Thursday, August 7, 2008

Locavore III at Tapino

Yes, it's been a busy two weeks!

August 5th, 2008. Tapino hosted its third Locavore Extravaganza! We attended the first of two nights devoted to local farmers, ranchers, winemakers and artisans. Although the reservation for our party of six was mistakenly reduced to two . . . Wendy and crew immediately fixed the problem and had us seated in a jiffy! We joined a table that included Greg and Tina from Grape Escapes. They offer wine tours to Sedona's wine country on a comfortable motorcoach - nicknamed the "Wine-a-bago".

We were also seated at a table next to the featured winemaker for the evening . . . Todd Bostock (with his beautiful wife Kelly and their new baby, Griffin). I'm glad to say that the sound system worked great and it wasn't as difficult to hear the speakers as it had been in the past. Chef James Porter was joined by Guest Chef Payton Curry of Digestif fame. They're partnership created a synergistic effect that amplified the quality of the dinner that night!

We started with an amuse of cheese, basil oil and micro and licorice basil. Both Josh and I noticed the distinct licorice flavor and thought it might be anise - but no, first time for LICORICE BASIL! Yummy.

The first course was a McClendon Farms sweet red campari tomato poached in queen creek olive oil - paired with Dos Cabezas Pink 2007. I told Josh that I could eat this all the time. It was so tasty! I'm also becoming quite a fan of Arizona Roses. Between Pillsbury Rose and DC Pink - I'm getting spoiled!

The second course was, I think, my favorite. Our guest is a Chowhound and knows her food! She had warned us that Chef Payton Curry was a master of charcuterie . . . and she didn't lie! I'm getting more adventurous with my food choices and I have to say that my favorite item on the plate was the head cheese. I know it sounds yucky . . . but it was fabulous! The plate also included a country pate, a stuffed Padron pepper and warm sausage. The two chefs joked about being the "Two Chefs and a Pig". They literally had a whole pig delivered to them and then created our meal! Fresh, fresh, fresh! This was paired with the "DC White" 2006, a nice light wine that paired nicely.

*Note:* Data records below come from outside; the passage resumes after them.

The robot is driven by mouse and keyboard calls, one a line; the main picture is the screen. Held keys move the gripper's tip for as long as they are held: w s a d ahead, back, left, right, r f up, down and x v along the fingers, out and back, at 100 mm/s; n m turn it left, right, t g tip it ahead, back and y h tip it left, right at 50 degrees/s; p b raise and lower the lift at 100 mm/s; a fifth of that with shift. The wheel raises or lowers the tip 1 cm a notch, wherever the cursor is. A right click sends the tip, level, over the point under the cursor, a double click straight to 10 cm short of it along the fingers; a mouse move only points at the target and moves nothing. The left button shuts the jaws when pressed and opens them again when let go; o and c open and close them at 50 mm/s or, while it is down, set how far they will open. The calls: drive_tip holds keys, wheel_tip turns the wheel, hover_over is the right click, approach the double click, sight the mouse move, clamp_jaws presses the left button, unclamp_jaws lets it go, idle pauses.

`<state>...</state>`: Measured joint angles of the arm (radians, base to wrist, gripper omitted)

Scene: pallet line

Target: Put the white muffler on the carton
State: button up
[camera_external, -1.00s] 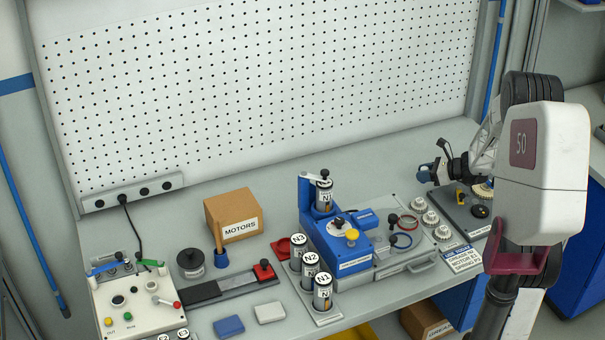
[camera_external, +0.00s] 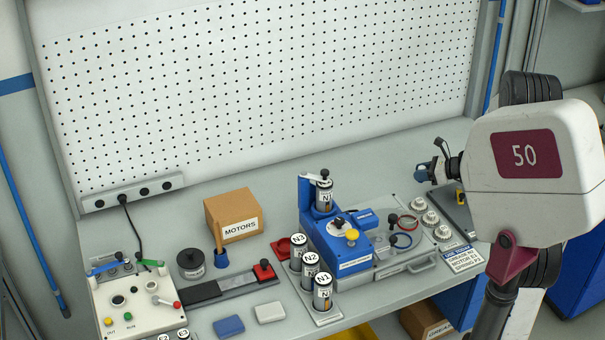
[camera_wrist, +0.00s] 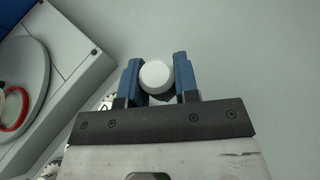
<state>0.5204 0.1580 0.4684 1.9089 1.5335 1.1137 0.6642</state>
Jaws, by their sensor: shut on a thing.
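The white muffler (camera_wrist: 156,76) shows in the wrist view as a small round white end between the two blue fingers. My gripper (camera_wrist: 158,70) is shut on it. In the external view my gripper (camera_external: 424,174) is at the right, over the back right of the bench, and the muffler cannot be made out there. The carton (camera_external: 232,216) is a brown box labelled MOTORS. It stands on the bench left of the middle, well to the left of my gripper, and its top looks bare.
A blue fixture (camera_external: 335,235) holding a canister stands between my gripper and the carton. Canisters N1 to N3 (camera_external: 311,268) stand in front. A wooden-handled tool (camera_external: 220,248) rises beside the carton. A pegboard (camera_external: 260,90) closes the back.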

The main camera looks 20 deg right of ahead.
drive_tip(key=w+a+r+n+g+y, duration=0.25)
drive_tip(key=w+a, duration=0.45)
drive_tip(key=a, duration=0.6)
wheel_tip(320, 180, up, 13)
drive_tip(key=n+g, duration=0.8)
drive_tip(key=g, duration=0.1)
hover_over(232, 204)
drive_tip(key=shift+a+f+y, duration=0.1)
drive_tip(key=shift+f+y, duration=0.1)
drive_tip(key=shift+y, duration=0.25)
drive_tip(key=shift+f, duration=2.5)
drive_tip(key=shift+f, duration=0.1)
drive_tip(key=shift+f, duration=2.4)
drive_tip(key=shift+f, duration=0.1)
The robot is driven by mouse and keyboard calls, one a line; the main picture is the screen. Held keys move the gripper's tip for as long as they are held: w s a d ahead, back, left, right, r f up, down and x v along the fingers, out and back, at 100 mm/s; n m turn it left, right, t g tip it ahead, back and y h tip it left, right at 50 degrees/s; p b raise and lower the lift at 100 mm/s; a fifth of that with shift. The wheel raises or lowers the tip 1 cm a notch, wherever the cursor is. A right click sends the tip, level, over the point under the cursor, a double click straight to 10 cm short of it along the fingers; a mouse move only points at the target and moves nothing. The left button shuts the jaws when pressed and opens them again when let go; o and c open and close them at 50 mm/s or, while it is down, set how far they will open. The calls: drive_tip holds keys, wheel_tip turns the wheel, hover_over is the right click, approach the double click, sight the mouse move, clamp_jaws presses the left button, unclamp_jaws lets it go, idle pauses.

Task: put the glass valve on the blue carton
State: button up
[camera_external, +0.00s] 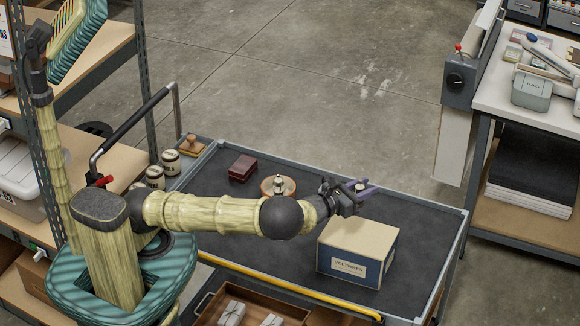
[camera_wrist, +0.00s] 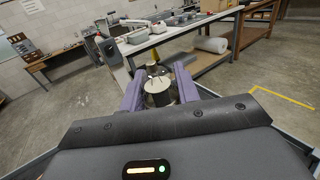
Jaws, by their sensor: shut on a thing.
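My gripper (camera_external: 362,187) is shut on the glass valve, held above the cart around the back edge of the carton. In the wrist view the valve (camera_wrist: 158,92) is a short pale cylinder with a dark band and thin prongs on top, between the purple fingers (camera_wrist: 160,88). In the external view only a small pale bit of it (camera_external: 360,184) shows between the fingers. The carton (camera_external: 340,240) stands on the cart, with a tan top and a blue-edged label reading like "VOLTWERK". Its top is bare. The carton is not seen in the wrist view.
The dark cart top (camera_external: 425,225) has a raised metal rim. A round wooden base with a small metal piece (camera_external: 278,184), a dark red box (camera_external: 242,168), a wooden stamp (camera_external: 190,145) and several jars (camera_external: 171,162) stand left of the carton. A workbench (camera_external: 510,95) is at the right.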

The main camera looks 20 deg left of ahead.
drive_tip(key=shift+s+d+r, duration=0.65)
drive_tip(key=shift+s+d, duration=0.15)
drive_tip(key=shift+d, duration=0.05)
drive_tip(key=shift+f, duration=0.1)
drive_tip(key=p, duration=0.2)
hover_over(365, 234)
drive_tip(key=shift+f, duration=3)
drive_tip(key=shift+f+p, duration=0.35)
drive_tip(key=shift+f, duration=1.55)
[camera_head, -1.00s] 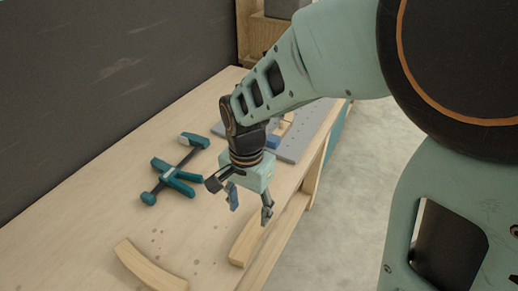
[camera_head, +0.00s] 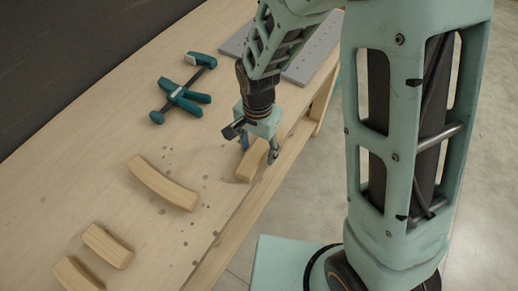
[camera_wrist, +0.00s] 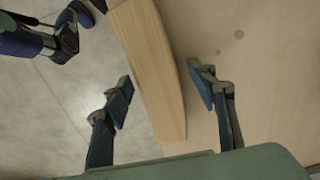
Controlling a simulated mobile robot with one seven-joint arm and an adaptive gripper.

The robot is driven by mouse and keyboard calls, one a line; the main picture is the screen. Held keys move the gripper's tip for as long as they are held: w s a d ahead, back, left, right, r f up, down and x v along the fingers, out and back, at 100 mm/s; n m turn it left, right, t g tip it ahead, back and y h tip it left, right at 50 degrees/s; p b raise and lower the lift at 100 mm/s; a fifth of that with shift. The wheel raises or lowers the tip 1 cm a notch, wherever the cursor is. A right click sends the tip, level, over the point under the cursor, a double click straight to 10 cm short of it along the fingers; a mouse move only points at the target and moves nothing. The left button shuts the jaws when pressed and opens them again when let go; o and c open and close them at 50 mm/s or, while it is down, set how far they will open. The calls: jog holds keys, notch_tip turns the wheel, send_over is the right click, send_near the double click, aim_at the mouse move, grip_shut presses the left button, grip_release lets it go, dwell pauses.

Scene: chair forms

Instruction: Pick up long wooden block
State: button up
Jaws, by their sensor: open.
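A pale wooden block (camera_head: 248,168) lies along the table's near edge, partly hidden under my gripper in the head view. The wrist view shows this block (camera_wrist: 152,65) as long and slightly curved. My gripper (camera_head: 259,151) is open and pointed down over it. In the wrist view the gripper's fingers (camera_wrist: 163,93) are apart, one on each side of the block. The left finger shows over the floor and the right finger over the tabletop. I cannot tell whether the fingertips are level with the block. Another long, curved block (camera_head: 162,184) lies farther left on the table.
Two shorter wooden blocks (camera_head: 107,245) (camera_head: 77,274) lie at the lower left. A teal and black clamp (camera_head: 182,98) lies farther back, near a grey perforated plate (camera_head: 310,58). The tabletop (camera_head: 110,120) is bare around the clamp. A dark wall stands behind.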

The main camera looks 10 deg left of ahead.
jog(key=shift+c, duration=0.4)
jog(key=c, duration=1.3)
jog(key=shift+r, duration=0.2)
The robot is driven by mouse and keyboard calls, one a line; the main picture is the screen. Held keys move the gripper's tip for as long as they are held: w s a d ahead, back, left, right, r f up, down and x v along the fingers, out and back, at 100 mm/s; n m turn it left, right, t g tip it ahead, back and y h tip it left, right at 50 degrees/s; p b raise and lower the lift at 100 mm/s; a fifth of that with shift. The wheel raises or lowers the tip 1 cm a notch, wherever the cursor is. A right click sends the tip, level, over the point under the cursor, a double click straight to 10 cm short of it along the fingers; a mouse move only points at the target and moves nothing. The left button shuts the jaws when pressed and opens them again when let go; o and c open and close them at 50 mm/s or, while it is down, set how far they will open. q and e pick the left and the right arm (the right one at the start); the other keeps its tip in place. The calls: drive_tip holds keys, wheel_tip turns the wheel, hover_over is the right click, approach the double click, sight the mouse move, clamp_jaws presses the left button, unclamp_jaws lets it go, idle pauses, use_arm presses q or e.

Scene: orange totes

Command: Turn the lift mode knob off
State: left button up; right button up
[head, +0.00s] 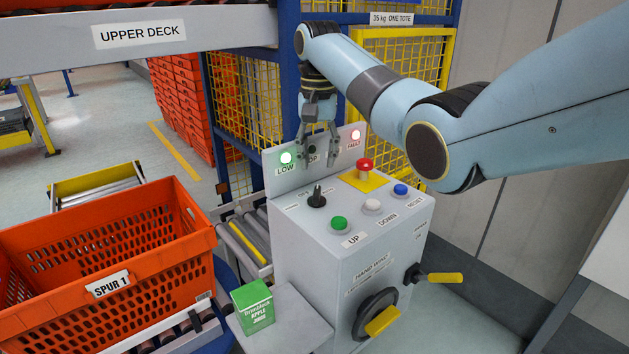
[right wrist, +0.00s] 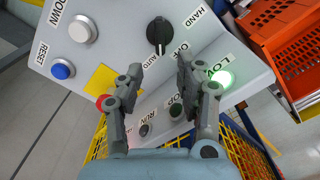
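The lift mode knob (head: 317,197) is a black rotary switch on the sloping top of a grey control box (head: 300,250). In the right wrist view the knob (right wrist: 159,32) is near the top middle, among HAND, OFF and AUTO labels. Its pale pointer mark faces down the picture, near AUTO; its exact setting is hard to tell. My right gripper (head: 319,150) hangs above the back of the box, behind the knob and apart from it. In the right wrist view its fingers (right wrist: 157,72) are spread, with nothing between them. My left gripper is not in view.
The box carries green UP (head: 339,223), white DOWN (head: 372,205) and blue RESET (head: 401,190) buttons, a red stop button (head: 365,168) and lit lamps. An orange tote (head: 100,240) and green carton (head: 253,306) stand left.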

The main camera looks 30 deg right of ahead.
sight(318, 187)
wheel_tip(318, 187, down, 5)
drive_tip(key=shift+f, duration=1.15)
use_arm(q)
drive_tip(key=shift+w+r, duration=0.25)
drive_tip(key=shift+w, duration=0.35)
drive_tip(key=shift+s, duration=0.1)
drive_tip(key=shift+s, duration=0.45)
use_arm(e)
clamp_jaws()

The third course was a chilled lemon cucumber and tomato martini. I have to admit that I wasn't a fan - however, A BIG HOWEVER, everyone else at the table loved it. It's a texture thing for me, I guess. The celery salt rim (I think) was a great feature.

The fourth course, the entree, was an Arizona pecan wood roasted Visser Farm leg of lamb with Ash Creek Ranch beef cannelloni and native tepary bean ragout. A mouthful but very yummy. This was paired with Dos Cabezas "Toscano" - 2006. I think this was our favorite wine pairing of the night. The food brought out the spiciness of the wine. We all loved it!

Lastly, our dessert of Duck Egg and Fossil Creek goat cheese chocolate flan with Sphinx date ranch caramel. This was great, of course, too! This was paired with Dos Cabezas "El Norte" - 2006. I don't know if this pairing worked the best for me but I loved each of the items individually. Fossil Creek goat cheese is becoming one of my favorite dessert ingredients. I think that Chef Porter has showcased this in all of his locavore dinners - and I hope that he doesn't stop!

I can't tell you how great these events are. I really hope that you attend as many of them as you can. I'm going to try to work on getting some of the other restaurants around the state to start producing the Locavore-themed dinners. Helping the local farmers and getting a chance to enjoy incredible food - I can't think of a better cause! If you are interested in attending a Locavore dinner but don't live in the Phoenix area - talk to your favorite restaurant and see if they are interested in producing this type of meal. Chef Porter said he'd be happy to help any restaurant interested in utilizing this concept!

There's another one set for October - you won't want to miss it! We won't!